TASK PROMPT | Copy the data exactly as it appears, and do not include any pictures.

AVAILABLE DATA |
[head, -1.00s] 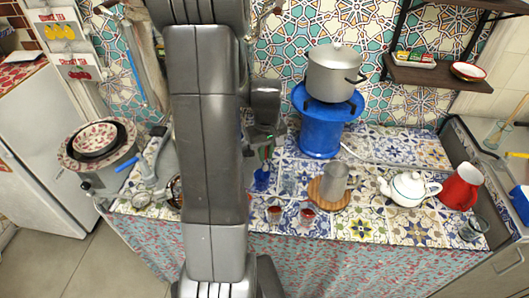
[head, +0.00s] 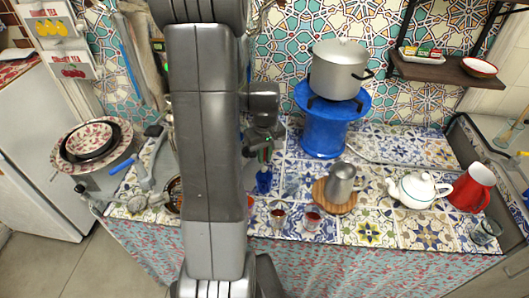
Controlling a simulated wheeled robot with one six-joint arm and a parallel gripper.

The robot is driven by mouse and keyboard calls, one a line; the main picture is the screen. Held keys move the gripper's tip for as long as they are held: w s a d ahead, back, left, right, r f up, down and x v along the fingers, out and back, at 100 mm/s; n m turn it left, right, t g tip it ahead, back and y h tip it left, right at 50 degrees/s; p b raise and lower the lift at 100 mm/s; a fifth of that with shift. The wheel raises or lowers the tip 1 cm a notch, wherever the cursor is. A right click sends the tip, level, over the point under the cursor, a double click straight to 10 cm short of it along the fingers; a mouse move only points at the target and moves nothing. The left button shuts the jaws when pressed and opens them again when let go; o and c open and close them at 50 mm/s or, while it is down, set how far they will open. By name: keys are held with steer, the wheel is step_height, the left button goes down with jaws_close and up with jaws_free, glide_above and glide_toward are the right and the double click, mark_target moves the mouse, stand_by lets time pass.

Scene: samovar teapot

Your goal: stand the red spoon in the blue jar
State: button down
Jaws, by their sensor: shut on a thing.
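The small blue jar (head: 264,182) stands on the tiled counter, just right of my arm in the head view. My gripper (head: 264,154) is right above the jar, pointing down, and is shut on the red spoon. Only a tiny red and green patch shows at the fingers, so the spoon is almost wholly hidden. I cannot tell whether the spoon's lower end is inside the jar or above it.
A large blue stand (head: 323,135) with a grey pot (head: 339,70) is behind right. A metal jug (head: 341,183), tea glasses (head: 312,220), a white teapot (head: 416,189) and a red jug (head: 473,187) stand to the right. My arm hides the counter's left-middle part.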

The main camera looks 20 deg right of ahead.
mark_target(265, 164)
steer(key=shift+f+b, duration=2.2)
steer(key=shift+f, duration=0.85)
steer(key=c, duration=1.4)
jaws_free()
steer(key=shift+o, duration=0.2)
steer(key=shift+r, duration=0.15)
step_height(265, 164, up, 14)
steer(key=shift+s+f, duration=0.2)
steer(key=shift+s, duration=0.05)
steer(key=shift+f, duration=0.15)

PROBLEM SOLUTION |
[head, -1.00s] 
[head, +0.00s] 
Controlling a simulated wheeled robot with one six-joint arm and a parallel gripper.

The robot is driven by mouse and keyboard calls, one a line; the main picture is the screen. Held keys move the gripper's tip for as long as they are held: w s a d ahead, back, left, right, r f up, down and x v along the fingers, out and back, at 100 mm/s; n m turn it left, right, t g tip it ahead, back and y h tip it left, right at 50 degrees/s; p b raise and lower the lift at 100 mm/s; a fifth of that with shift. The wheel raises or lowers the tip 1 cm a notch, wherever the cursor is. A right click sends the tip, level, over the point under the cursor, a double click straight to 10 cm short of it along the fingers; a mouse move only points at the target and moves nothing. The left button shuts the jaws when pressed and opens them again when let go; o and c open and close them at 50 mm/s or, while it is down, set how far they will open. By name: keys are held with steer, the wheel is step_height, the left button goes down with jaws_close and up with jaws_free, glide_above and glide_toward are the right and the double click, mark_target moves the mouse, stand_by lets time pass.

Scene: samovar teapot

Your goal: stand the red spoon in the blue jar
State: button down
Jaws, by their sensor: shut on a thing.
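The small blue jar (head: 264,182) stands on the tiled counter, just right of my arm in the head view. My gripper (head: 264,154) is right above the jar, pointing down, and is shut on the red spoon. Only a tiny red and green patch shows at the fingers, so the spoon is almost wholly hidden. I cannot tell whether the spoon's lower end is inside the jar or above it.
A large blue stand (head: 323,135) with a grey pot (head: 339,70) is behind right. A metal jug (head: 341,183), tea glasses (head: 312,220), a white teapot (head: 416,189) and a red jug (head: 473,187) stand to the right. My arm hides the counter's left-middle part.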

The main camera looks 20 deg right of ahead.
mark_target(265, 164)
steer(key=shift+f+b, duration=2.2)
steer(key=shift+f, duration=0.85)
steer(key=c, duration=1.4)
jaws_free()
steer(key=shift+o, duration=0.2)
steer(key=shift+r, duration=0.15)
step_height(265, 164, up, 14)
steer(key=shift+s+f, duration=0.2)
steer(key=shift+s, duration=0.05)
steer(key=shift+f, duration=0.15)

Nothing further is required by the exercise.